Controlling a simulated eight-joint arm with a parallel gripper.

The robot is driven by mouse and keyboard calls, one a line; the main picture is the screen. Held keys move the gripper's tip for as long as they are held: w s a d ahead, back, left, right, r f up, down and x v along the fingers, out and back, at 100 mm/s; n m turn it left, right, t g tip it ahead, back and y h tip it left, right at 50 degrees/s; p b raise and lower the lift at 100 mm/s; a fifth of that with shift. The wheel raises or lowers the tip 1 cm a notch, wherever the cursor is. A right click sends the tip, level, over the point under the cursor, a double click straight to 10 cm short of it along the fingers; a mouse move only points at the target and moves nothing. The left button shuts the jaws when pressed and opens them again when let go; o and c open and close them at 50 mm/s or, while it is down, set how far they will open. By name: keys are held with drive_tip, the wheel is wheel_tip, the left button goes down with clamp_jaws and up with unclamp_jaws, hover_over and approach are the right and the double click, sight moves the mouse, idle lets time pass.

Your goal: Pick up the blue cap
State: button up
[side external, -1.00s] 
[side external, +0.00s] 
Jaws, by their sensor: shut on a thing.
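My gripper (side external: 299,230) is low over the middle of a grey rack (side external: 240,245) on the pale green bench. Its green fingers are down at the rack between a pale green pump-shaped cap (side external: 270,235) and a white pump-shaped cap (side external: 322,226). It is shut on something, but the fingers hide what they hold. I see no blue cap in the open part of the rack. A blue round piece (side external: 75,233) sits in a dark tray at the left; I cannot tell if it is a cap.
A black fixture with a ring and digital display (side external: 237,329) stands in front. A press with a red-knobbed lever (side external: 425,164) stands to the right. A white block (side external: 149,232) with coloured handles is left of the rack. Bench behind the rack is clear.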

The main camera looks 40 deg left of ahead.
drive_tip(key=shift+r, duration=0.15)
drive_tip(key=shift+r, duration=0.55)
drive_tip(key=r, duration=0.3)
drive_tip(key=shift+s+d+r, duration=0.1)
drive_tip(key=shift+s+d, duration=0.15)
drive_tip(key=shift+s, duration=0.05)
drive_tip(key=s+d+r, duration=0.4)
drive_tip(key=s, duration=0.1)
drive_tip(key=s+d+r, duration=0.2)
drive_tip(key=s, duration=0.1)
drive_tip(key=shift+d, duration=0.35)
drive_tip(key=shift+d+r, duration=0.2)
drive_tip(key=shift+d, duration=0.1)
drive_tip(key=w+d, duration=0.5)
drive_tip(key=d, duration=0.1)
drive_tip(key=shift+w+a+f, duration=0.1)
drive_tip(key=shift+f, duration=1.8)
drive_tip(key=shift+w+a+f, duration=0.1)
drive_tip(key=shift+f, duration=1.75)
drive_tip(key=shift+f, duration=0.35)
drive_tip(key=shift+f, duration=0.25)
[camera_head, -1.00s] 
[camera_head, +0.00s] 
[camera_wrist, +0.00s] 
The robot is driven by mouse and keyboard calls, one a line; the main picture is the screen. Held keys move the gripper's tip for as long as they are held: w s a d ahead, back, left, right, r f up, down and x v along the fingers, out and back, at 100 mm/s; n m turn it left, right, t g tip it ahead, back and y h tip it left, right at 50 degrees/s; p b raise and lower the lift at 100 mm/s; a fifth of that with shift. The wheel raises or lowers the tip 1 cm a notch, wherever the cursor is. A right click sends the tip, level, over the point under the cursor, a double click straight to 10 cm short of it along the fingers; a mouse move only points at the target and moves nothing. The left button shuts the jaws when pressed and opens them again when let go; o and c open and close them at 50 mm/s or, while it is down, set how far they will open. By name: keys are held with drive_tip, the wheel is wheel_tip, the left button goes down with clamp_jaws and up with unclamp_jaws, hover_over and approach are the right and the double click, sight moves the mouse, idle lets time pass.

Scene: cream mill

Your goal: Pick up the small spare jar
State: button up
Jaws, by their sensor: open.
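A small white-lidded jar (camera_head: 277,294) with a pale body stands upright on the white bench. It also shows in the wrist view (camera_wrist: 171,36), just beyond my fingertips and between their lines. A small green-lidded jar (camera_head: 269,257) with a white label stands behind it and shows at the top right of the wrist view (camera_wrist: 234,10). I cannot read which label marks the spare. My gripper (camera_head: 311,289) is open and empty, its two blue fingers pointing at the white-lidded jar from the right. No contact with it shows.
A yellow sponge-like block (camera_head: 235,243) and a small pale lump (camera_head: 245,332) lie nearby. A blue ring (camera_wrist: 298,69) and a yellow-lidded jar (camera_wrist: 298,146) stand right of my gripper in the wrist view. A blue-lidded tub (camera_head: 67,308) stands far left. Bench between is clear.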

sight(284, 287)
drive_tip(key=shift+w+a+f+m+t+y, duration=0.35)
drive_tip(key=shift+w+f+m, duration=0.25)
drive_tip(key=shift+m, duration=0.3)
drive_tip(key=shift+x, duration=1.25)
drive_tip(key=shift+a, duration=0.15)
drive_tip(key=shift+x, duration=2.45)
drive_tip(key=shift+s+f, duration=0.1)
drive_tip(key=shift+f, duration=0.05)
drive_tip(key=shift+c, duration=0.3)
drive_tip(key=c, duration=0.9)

TASK TO COMPLETE>
Quote the line that contains "Your goal: Pick up the small spare jar" and each line after it through the end of the data, exactly, leaving out everything else.

WORKED SOLUTION>
Your goal: Pick up the small spare jar
State: button up
Jaws, by their sensor: open.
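A small white-lidded jar (camera_head: 277,294) with a pale body stands upright on the white bench. It also shows in the wrist view (camera_wrist: 171,36), just beyond my fingertips and between their lines. A small green-lidded jar (camera_head: 269,257) with a white label stands behind it and shows at the top right of the wrist view (camera_wrist: 234,10). I cannot read which label marks the spare. My gripper (camera_head: 311,289) is open and empty, its two blue fingers pointing at the white-lidded jar from the right. No contact with it shows.
A yellow sponge-like block (camera_head: 235,243) and a small pale lump (camera_head: 245,332) lie nearby. A blue ring (camera_wrist: 298,69) and a yellow-lidded jar (camera_wrist: 298,146) stand right of my gripper in the wrist view. A blue-lidded tub (camera_head: 67,308) stands far left. Bench between is clear.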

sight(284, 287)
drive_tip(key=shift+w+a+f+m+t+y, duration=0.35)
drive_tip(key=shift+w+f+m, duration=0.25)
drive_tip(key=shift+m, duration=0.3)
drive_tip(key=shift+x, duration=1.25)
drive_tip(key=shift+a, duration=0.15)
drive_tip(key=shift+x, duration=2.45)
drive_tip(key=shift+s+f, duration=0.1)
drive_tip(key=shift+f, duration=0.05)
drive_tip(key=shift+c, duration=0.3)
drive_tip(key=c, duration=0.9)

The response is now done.